Note that Weinberg’s folk theorem does not fill in all the gaps here. It gives us some reason to believe that real physical systems can be approximated by quantum field theories, but even if we accept this, they need not necessarily fall into the attractor basin of our current best effective field theories. Nonetheless, the theorem provides some justification for the approach taken by physicists to pursue maximally general models within the quantum field theory framework. Even if we expect the “true” theory to not be a quantum field theory, we have some reason to expect it to approximate our quantum field theories at the energy scales we can currently experimentally probe. However, the antirealist is unlikely to be convinced. The skeptic has two obvious responses: to retreat back a level and propose skepticism about Weinberg’s three conditions, or to suggest that the “true” theory may indeed be a counter-example. Notably Weinberg’s folk theorem is explicitly vulnerable to unconceived counter-examples. The theorem does not have a proof; rather the claim is that it is extremely hard to think of a theory that defies the theorem.²⁴.
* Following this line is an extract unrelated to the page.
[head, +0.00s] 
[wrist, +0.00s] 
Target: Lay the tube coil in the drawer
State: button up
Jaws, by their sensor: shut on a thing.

Does an analogous argument hold in the case of the sloppy models program? As I explained in Sect. 3.1, the eigenvalues of the FIM of sloppy models form an approximately expontial distribution. This suggests that the common features of sloppy models may indicate that they belong to a common universality class. In particular, a Vandermonde ensemble of multiparameter nonlinear models will exhibit the features of sloppy models in the limit that the system size approaches infinity²⁵. Waterfall et al. (2006) suggest that perhaps many real world systems can be expressed in terms of such an ensemble. However, even if this is the case, this merely sets the question back one step further. Instead of asking why many real world systems are sloppy, we ask why such real world systems can be expressed in terms of a Vandermonde ensemble.
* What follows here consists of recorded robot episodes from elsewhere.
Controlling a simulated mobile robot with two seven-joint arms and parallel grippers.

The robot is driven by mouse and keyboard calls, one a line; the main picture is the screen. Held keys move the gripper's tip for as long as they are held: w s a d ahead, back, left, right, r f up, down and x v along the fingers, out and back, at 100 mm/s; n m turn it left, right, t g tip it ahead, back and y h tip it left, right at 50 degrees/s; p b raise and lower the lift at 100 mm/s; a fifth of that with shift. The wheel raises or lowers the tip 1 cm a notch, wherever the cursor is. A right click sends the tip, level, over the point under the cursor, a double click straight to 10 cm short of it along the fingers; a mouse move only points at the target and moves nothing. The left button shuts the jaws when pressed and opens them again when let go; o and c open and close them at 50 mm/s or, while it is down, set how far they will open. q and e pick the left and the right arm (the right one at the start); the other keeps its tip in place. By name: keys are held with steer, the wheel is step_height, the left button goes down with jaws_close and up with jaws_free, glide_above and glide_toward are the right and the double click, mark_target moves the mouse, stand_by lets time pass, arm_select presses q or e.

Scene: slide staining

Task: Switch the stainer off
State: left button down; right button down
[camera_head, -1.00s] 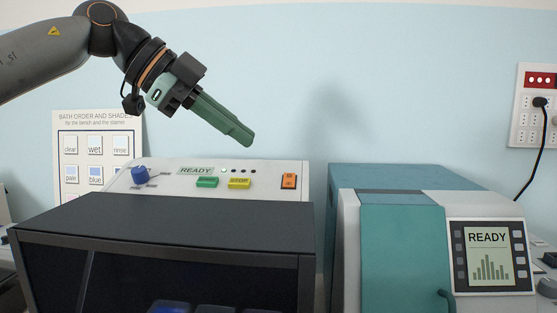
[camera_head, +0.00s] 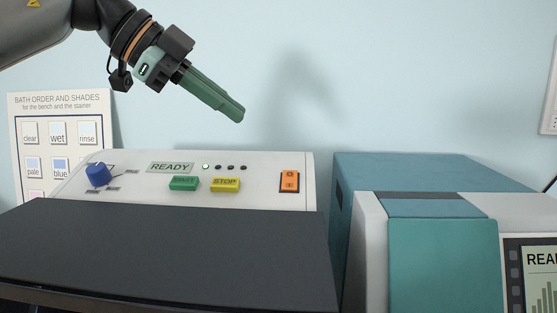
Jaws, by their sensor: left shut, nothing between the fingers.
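The stainer has a white sloped control panel (camera_head: 245,168) behind its dark top cover (camera_head: 160,245). The panel carries a READY label (camera_head: 170,168), one lit green lamp (camera_head: 206,167), a green START button (camera_head: 184,183), a yellow STOP button (camera_head: 225,185), a blue knob (camera_head: 97,175) and an orange rocker switch (camera_head: 289,181) at the right. My left gripper (camera_head: 239,115) is shut and empty. It is above the panel, its fingers pointing down and right, apart from the switch and up to its left. My right gripper is not in view.
A teal and white machine (camera_head: 440,260) with a READY screen (camera_head: 541,275) stands to the right, a narrow gap from the stainer. A bath order chart (camera_head: 60,105) is at the left by the pale blue wall.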

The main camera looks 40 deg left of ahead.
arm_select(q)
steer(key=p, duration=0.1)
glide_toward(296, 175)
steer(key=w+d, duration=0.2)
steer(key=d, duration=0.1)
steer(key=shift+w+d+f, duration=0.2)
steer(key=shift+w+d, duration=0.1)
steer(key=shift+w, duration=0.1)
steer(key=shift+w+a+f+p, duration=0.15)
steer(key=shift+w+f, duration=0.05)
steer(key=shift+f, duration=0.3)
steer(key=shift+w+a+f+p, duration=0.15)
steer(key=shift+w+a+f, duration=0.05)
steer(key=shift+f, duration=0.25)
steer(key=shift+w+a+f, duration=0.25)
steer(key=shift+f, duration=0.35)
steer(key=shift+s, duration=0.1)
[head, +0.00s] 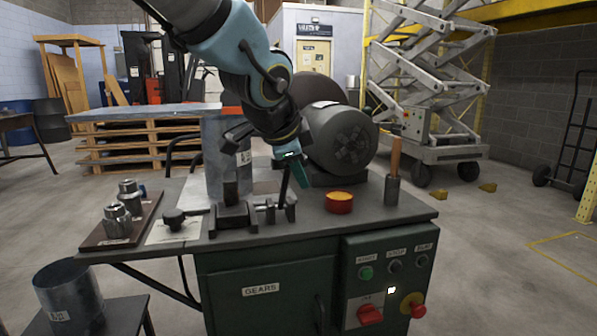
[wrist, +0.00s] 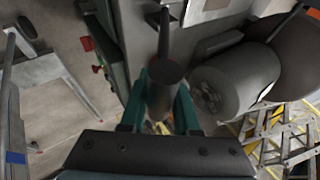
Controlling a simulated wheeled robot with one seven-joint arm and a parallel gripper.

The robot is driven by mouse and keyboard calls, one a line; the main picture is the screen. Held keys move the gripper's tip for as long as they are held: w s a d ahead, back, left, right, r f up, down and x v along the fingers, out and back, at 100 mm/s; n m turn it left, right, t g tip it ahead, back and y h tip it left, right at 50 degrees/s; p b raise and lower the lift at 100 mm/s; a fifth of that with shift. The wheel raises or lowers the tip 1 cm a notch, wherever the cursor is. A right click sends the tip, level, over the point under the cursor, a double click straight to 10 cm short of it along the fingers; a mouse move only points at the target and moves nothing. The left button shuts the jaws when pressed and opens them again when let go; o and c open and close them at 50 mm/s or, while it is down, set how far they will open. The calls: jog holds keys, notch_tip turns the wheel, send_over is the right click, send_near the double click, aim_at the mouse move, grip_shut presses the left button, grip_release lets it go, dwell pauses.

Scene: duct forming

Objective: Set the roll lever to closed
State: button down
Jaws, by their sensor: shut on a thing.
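The roll lever (head: 284,187) is a dark rod rising from a small metal bracket on the front of the green machine's top. It stands nearly upright with a slight tilt in the head view. My gripper (head: 293,171) reaches down from above, its teal fingers at the lever's upper end. In the wrist view my gripper (wrist: 163,98) is shut on the lever's dark round grip (wrist: 166,82), with one finger on each side. The fingers partly hide the grip in the head view. I see no readable open or closed mark beside the lever.
A grey motor (head: 342,140) stands right behind my gripper. A red dish (head: 339,203) and a wooden-handled tool in a holder (head: 392,190) are to the right. A black-knobbed handle (head: 174,218) lies left of the lever.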

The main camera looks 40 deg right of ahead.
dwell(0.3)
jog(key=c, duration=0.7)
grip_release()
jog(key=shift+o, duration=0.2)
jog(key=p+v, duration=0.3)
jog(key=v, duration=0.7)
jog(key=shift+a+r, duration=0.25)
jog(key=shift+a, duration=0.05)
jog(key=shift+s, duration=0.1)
A deeper, but closely related reason why many systems may be sloppy comes from approximation theory (Quinn et al., 2019). Assuming certain smoothness conditions on the model predictions, as inputs (experimental controls such as time, experimental conditions, and so forth) are varied, then constaints can be put on the geodesic lengths of the model manifold. More precisely, if a model y(m) is approximated by a Taylor series or Chebyshev series truncated to order N, for which each of the coefficients are bounded by an N-sphere of radius r, then it can be shown that the model manifold is constrained by a hyper-ellipsoid, for which the jth largest principal axis length is bounded by a power law \(\rho ^{-j}\), for some \(\rho \in \mathcal {N}\) (see appendix B)²⁶. In effect, this demonstrates a connection between model smoothness and sloppiness: we should expect any model obeying some fairly general smoothness conditions to be sloppy. Even so, this pushes back the question a step further: why should we expect many real-world systems to exhibit these smoothness requirements?
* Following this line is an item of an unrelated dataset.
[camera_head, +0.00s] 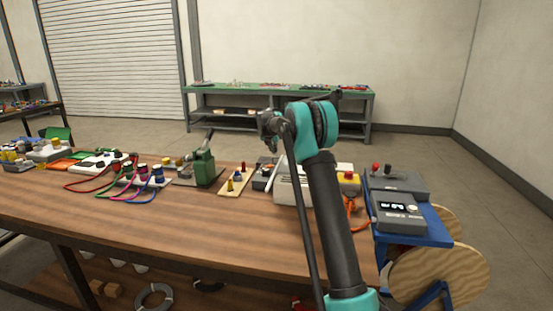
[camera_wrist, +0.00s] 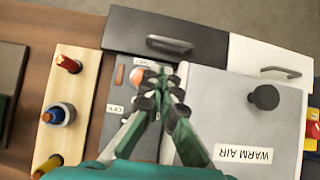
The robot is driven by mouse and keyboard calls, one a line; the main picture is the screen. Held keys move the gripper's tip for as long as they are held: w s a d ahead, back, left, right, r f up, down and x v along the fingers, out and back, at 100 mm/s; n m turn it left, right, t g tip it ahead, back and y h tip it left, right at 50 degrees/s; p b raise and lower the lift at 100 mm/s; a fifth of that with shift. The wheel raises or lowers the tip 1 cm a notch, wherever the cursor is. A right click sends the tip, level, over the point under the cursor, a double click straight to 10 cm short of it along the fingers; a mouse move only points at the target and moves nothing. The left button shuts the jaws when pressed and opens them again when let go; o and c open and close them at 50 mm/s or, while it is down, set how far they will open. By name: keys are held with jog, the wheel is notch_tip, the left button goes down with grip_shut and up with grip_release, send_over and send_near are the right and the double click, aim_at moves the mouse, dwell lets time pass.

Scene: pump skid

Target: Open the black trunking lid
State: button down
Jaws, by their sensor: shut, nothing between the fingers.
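The black trunking lid (camera_wrist: 205,34) is at the top of the wrist view, a flat dark panel with a bar handle (camera_wrist: 168,44) on it. It looks flat and closed. My gripper (camera_wrist: 163,88) is shut and empty, its green fingers pointing toward the lid. In the picture the fingertips lie just below the handle, over a grey panel, with a visible gap to the handle; their height above it I cannot tell. In the head view my gripper (camera_head: 269,128) is above the bench's right part, and the lid cannot be clearly made out behind my arm.
A white lid (camera_wrist: 270,62) with its own handle adjoins the black one. Below them are a grey WARM AIR box (camera_wrist: 225,105) with a black knob and a switch panel (camera_wrist: 118,125). A wooden connector board (camera_wrist: 68,110) stands left. A blue stand (camera_head: 435,235) is at the bench's right.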

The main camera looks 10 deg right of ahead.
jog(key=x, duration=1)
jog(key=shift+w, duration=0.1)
Compare this to Weinberg’s folk theorem. Weinberg’s folk theorem closes some of the gaps in the effective field theory program—using very widely accepted principles, it gives some reason to believe that many physical systems can be approximately described by quantum field theories. The sloppy models program has likewise produced a set of reasonably general conditions under which sloppiness must arise. These results go some way: insofar as these conditions are met, we should expect real world systems to be sloppy. However, it is not completely clear how often we should expect such conditions to be satisfied by the real world systems that we study. The results explicate the sloppiness in terms of some more general principles, but the explanatory gap has not been closed.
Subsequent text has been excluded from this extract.